◆ Work instructions ◆
Reproduce the data exactly and drop any pictures it holds.

-- start Source data --

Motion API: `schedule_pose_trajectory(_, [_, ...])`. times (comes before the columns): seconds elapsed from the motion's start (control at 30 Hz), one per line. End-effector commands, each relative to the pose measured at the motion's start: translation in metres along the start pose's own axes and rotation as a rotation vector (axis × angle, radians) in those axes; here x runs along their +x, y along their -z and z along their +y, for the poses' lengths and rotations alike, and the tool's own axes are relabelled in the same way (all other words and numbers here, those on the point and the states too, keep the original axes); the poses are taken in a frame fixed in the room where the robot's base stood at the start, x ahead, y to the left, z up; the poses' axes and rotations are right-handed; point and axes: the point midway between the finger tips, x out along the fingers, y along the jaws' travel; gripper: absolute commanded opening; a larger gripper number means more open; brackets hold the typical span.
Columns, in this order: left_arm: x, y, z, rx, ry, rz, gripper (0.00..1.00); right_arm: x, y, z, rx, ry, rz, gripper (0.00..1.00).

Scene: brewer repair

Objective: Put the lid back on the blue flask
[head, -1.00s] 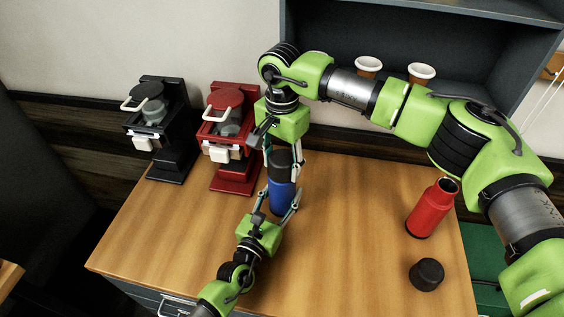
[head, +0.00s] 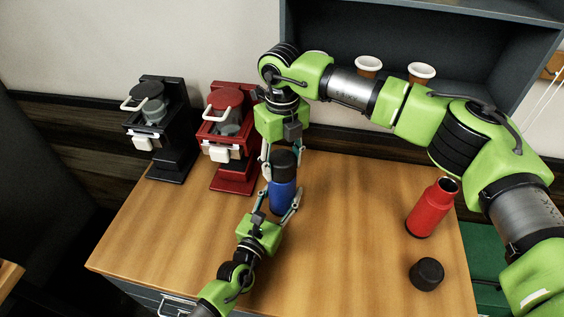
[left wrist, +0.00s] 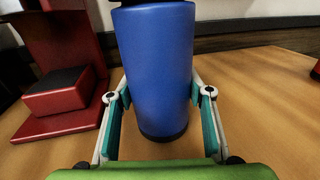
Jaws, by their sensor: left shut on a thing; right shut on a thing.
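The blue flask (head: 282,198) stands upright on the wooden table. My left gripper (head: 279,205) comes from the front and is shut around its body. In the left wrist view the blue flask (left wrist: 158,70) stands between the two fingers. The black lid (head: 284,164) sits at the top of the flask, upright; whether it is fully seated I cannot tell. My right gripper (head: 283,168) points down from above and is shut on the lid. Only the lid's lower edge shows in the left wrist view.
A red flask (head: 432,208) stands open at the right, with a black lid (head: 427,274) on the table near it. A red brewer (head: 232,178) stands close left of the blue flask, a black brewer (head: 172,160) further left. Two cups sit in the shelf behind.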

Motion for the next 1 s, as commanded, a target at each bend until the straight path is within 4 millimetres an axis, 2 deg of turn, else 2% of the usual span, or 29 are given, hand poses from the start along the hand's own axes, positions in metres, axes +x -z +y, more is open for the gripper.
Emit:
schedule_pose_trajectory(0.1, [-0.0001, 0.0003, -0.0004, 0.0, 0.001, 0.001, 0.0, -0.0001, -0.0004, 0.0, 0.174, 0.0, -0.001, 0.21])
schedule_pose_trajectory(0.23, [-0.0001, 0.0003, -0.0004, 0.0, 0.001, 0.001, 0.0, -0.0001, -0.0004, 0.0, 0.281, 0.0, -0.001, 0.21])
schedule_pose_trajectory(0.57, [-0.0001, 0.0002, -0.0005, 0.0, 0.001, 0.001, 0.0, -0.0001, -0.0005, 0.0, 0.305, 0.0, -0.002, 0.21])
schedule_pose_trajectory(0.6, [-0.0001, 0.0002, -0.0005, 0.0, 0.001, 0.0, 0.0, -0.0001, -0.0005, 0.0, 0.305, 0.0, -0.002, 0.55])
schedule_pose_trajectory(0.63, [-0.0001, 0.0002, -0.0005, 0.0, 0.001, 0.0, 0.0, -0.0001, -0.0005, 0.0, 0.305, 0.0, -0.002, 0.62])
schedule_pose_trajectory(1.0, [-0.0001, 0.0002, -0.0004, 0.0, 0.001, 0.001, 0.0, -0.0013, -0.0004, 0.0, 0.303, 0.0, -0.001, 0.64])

-- end Source data --

◆ Task response ◆
Motion API: `schedule_pose_trajectory(_, [_, ...])`. times (comes before the columns): seconds elapsed from the motion's start (control at 30 Hz), one per line. End-effector commands, each relative to the pose measured at the motion's start: translation in metres along the start pose's own axes and rotation as a rotation vector (axis × angle, radians) in those axes; here x runs along their +x, y along their -z and z along their +y, for the poses' lengths and rotations alike, and the tool's own axes are relabelled in the same way (all other words and numbers here, those on the point and the states too, keep the original axes); the poses are taken in a frame fixed in the room where the robot's base stood at the start, x ahead, y to the left, z up; the poses' axes and rotations are right-handed; point and axes: the point midway between the finger tips, x out along the fingers, y along the jaws' travel; gripper: absolute commanded opening; a larger gripper number means more open; brackets hold the typical span.
Columns, in this order: left_arm: x, y, z, rx, ry, rz, gripper (0.00..1.00); right_arm: x, y, z, rx, ry, rz, gripper (0.00..1.00).

Scene: brewer repair

Objective: Put the lid back on the blue flask
[head, -1.00s] 
[head, +0.00s] 
[left wrist, +0.00s] 
Jaws, by their sensor: left shut on a thing; right shut on a thing.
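The blue flask (head: 282,198) stands upright on the wooden table. My left gripper (head: 279,205) comes from the front and is shut around its body. In the left wrist view the blue flask (left wrist: 158,70) stands between the two fingers. The black lid (head: 284,164) sits at the top of the flask, upright; whether it is fully seated I cannot tell. My right gripper (head: 283,168) points down from above and is shut on the lid. Only the lid's lower edge shows in the left wrist view.
A red flask (head: 432,208) stands open at the right, with a black lid (head: 427,274) on the table near it. A red brewer (head: 232,178) stands close left of the blue flask, a black brewer (head: 172,160) further left. Two cups sit in the shelf behind.

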Motion for the next 1 s, as commanded, a target at each bend until the straight path is within 4 millimetres an axis, 2 deg of turn, else 2% of the usual span, or 29 are given, hand poses from the start along the hand's own axes, positions in metres, axes +x -z +y, more is open for the gripper.
Emit:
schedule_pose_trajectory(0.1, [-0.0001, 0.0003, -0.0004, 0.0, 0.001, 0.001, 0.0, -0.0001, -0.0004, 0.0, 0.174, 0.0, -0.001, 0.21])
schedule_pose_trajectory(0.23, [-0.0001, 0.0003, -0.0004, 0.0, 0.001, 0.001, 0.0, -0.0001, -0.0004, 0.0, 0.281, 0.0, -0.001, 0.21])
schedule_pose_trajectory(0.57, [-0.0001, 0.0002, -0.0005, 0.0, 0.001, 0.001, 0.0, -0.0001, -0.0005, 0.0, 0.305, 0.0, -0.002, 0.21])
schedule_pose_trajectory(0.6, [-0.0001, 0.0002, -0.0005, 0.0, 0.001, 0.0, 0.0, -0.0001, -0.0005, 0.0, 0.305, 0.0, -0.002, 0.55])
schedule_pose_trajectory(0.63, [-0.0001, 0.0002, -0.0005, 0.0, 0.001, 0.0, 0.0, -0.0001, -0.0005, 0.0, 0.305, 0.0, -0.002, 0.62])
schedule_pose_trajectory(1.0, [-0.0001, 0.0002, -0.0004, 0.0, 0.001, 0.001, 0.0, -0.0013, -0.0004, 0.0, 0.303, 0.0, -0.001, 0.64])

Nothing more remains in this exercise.